Sunday, March 3, 2019

John Paul Jones and the Bonhomme Richard

The American War of Independence had been going on for years when Scottish sailor John Paul Jones reached the edge of the Yorkshire Coast on 23rd September 1779. The Declaration of Independence had been signed three years before but America would not get rid of the British until 1783 and until then the war was going to rage on with the help of the French who had taken the sides of the colonials against the Brits.

 Jones had been going to sea since he had first made a voyage at the age of 13 sailing out of Whitehaven in Cumbria. Over the years he rose to the rank of captain and had several disputes with his crew which left several injured and in some cases dead. He made the journey over to the American colonies and joined forces with them against the British, being given command of several vessels including the Ranger.

It was in 1778 that his name was on the lips of his own countrymen when he raided the town of Whitehaven, the very port that saw his own career begin at such a young age, and from that moment on his name was one that was to be looked out for, with the Royal Navy putting Jones at the top of their hit list.

As he was given a new warship, a converted merchant vessel, named Bonhomme Richard, he began to devise a plot to continue his attacks on the British. Now as he patrolled the waters off Flamborough Head he found the perfect target - a convoy.

The British warships Serapis and Countess of Scarborough were escorting a fleet of ships and were soon getting their guns ready when the American fleet was sighted. The convoy hastily retreated while the Serapis and Countess took on the Bonhomme Richard, Pallas, Alliance and Vengeance. Incredibly the two ships managed to fend them off for a long time until the Serapis and Bonhomme Richard became locked together.

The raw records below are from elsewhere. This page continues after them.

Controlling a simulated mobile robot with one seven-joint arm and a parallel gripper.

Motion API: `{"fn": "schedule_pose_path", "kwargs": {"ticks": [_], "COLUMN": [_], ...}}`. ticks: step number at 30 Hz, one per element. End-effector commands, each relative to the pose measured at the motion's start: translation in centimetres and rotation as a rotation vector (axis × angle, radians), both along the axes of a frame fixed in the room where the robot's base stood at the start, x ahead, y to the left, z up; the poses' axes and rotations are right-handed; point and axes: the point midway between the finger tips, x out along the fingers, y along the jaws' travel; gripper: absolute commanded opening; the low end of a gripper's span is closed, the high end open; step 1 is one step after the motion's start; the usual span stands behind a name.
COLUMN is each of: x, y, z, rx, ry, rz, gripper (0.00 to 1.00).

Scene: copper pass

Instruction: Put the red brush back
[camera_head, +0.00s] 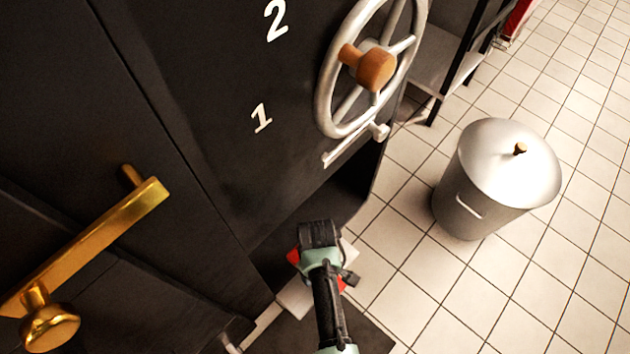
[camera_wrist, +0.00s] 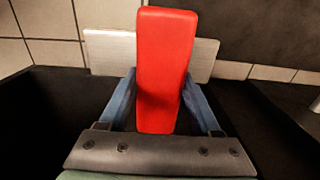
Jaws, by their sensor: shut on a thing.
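The red brush (camera_wrist: 165,60) shows in the wrist view as a long red block between the two fingers of my gripper (camera_wrist: 160,88). My gripper is shut on it. In the head view, my gripper (camera_head: 318,258) is low at the bottom centre, in front of the dark cabinet, and hides most of the brush. Only red bits of the brush (camera_head: 342,284) show at its sides. A pale flat plate (camera_wrist: 112,52) lies behind the brush in the wrist view. I cannot tell whether the brush touches it.
The dark cabinet (camera_head: 190,110) carries a spoked handwheel (camera_head: 330,75), a brass lever handle (camera_head: 110,232) and the numbers 1 and 2. A lidded metal bin (camera_head: 480,190) stands on the tiled floor to the right. A shelf rack (camera_head: 432,72) stands behind. Tiles right of the bin are clear.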

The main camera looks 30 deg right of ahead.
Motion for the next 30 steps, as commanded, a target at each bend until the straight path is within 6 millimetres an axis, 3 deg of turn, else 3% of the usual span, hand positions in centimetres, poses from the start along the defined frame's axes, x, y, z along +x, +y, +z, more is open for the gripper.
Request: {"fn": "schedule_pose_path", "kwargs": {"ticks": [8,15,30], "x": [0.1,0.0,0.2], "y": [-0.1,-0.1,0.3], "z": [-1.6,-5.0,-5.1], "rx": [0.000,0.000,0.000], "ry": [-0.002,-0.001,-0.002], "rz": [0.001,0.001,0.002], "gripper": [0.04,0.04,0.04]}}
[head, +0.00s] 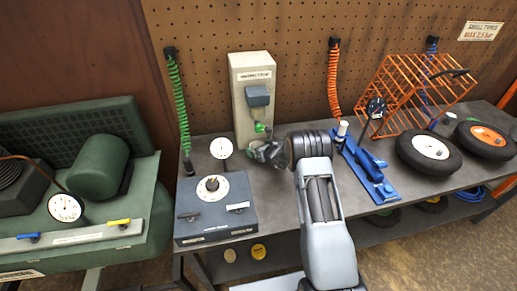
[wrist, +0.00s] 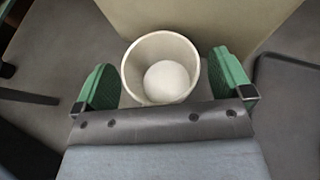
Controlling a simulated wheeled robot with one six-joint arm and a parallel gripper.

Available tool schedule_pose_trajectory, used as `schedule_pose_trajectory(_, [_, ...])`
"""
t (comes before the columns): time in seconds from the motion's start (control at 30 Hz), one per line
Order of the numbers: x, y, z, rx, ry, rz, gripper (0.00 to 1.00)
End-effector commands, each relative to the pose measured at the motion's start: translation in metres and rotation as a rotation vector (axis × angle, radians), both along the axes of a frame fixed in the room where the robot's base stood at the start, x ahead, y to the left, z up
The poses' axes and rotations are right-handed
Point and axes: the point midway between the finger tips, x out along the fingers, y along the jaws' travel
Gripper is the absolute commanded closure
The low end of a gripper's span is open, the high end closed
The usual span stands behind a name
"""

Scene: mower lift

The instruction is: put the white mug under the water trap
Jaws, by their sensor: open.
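The white mug (wrist: 161,68) stands upright and looks empty in the wrist view, its open rim facing my camera. My gripper (wrist: 163,85) is open, with one green-padded finger on each side of the mug; small gaps show between the pads and its wall. In the head view my gripper (head: 266,152) is low in front of the beige post, and I cannot make out the mug there. The water trap, which I take to be the grey-blue unit (head: 258,97) on the beige post (head: 250,72), is above and behind my gripper. A green part shows below it.
A grey box with a dial (head: 213,205) and a round gauge (head: 221,148) stand left of my gripper. A blue tool (head: 368,170) lies to the right, with tyres (head: 429,150) and an orange cage (head: 418,85) beyond. The grey bench (head: 270,205) has bare room in front.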

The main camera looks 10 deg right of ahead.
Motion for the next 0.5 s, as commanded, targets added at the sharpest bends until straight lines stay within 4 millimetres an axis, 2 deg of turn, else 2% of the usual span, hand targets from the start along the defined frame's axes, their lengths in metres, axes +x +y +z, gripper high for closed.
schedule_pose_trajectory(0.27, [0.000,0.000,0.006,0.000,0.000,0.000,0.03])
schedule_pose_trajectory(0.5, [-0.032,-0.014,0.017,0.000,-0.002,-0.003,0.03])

There they drifted over the night blasting each other constantly until it became obvious that drastic action had to be taken. Jones boarded the Serapis and took over the ship, moving all available items over from his own ship before setting it adrift where she sank up to two days later.

Serapis was taken to Holland as a prize where she would later sink after catching fire off the island of Madagascar, the wreck being discovered in 1999.
The Battle of Flamborough Head went down in history. It has always gone down as an American victory but in actual fact was it really? The British mission was to protect the convoy - which escaped without harm. The American mission was to attack the convoy which they failed to do. The battle was ended after the British surrendered not realising that the Bonhomme Richard was in a worse state than they expected.

There are monuments to both Jones and the battle that you can visit, on the top of Flamborough Head itself is the Toposcope (above) commemorating this historic battle, a statue in Washington DC (Below) and his birthplace in Kirkbean has a museum full of interesting artifacts from his life. Near the town of Filey in East Yorkshire is the John Paul Jones public house (top photograph).

There have been many expeditions to search for the wreck of Jones's ship including four by famous author Clive Cussler. More recently the Ocean Technology Foundation have scoured the seabed using some of the most high-tech equipment available with assistance from the United States Navy. Although several interesting points have been discovered there is to date nothing concrete to link any discovery with that of the missing Bonhomme Richard. This includes the countless claims of a discovery that have produced no evidence to date of anything even remotely linked to this wreck.

John Paul Jones died in 1792 in Paris, his grave remaining a mystery until 1905 when a US-led search team finally announced that a six year search had located the "Father of the American Navy." His body was exhumed and brought to his final resting place as the US Naval Academy in Maryland where he lies in his magnificent tomb to this day.

A trip to Paris in 2018 gave me the opportunity to see the house where John Paul Jones died where a plaque now hangs (above).